Фишер С., Дорнбуш Р. Шмалези Р. Указ. соч. С. 303.

189

Там же.

190

«Человеческий капитал» и образование. С. 28.

191

Фишер С., Дорнбуш Р. Шмалези Р. Указ. соч. С. 303.

192

«Может быть, незаметно для самих авторов акцент в определении «человеческого капитала» здесь перемещается на инвестиции, что вступает в противоречие с первоначальным определением. Но дело не только в этом. Дотошный читатель не может не заметить и то, что эффектом (отдачей) затрат на образование и повышение квалификации наряду с прибавкой заработной платы (увеличением дохода) признается вовсе не доход в рыночном смысле, а реализация более высокой потребности в самом труде.
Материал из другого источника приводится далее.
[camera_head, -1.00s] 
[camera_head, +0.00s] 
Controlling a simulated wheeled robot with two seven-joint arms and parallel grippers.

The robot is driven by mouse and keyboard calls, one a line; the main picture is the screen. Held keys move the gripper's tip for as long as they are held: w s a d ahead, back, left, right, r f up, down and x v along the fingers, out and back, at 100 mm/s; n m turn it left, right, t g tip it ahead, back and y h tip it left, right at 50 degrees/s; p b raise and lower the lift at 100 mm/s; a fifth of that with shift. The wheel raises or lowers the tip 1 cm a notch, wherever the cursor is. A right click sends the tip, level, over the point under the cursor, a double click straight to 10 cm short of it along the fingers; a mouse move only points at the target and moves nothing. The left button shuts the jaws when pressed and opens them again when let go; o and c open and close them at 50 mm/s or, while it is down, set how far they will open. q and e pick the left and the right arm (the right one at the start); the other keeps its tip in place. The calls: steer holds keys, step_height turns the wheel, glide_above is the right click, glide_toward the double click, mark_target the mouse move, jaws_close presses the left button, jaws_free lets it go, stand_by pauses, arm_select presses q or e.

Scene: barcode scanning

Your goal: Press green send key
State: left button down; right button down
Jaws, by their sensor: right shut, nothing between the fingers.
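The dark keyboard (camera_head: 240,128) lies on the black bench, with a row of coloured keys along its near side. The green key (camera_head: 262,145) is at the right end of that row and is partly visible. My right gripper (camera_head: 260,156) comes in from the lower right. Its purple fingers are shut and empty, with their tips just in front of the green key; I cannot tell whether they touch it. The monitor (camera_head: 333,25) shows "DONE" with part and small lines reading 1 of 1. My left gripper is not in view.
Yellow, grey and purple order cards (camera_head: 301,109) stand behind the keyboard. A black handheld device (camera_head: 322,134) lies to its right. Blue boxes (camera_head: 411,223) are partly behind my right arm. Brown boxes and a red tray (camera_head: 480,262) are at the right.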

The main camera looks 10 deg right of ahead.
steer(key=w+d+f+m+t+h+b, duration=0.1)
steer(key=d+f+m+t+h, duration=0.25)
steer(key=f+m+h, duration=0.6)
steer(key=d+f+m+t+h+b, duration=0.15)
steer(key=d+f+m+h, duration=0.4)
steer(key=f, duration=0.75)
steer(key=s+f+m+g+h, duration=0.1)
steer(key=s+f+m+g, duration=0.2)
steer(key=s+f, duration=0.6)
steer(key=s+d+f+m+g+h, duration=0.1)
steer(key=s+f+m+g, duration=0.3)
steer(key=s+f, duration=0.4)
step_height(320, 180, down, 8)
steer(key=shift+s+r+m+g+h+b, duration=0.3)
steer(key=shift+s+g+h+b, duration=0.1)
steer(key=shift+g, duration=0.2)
Однако труд как самоцель, а не средство к жизни, понятно, не превращает инвестиции (в этой части) в капитал, выводит нас, напротив, вообще за рамки экономических категорий рыночно-капиталистической системы, а Фишера и его коллег представляет в таком суждении чуть ли не сторонниками … коммунистической идеи. В том же случае, когда говорится о приращении дохода на инвестиции, почему-то забывается тот вариант, когда затраты на подготовку и переподготовку работника, вложения «не в себя», а в других делает капиталист (фирма). Но тогда он и является собственником «человеческого капитала» в форме инвестиций, на которые прирастает прибыль. Конечно, возникает вопрос: можно ли в таком случае работника, приобретшего новые качества своей рабочей силы и получающего вследствие этого более высокую заработную плату за свой труд, назвать собственником «человеческого капитала»? На этот, как и на ряд других вопросов мы не найдем вразумительного ответа ни в «Экономике» С. Фишера, ни в других «Экономикс», в том числе в их российских дубликатах.» / «Человеческий капитал» и образование. С. 28–29.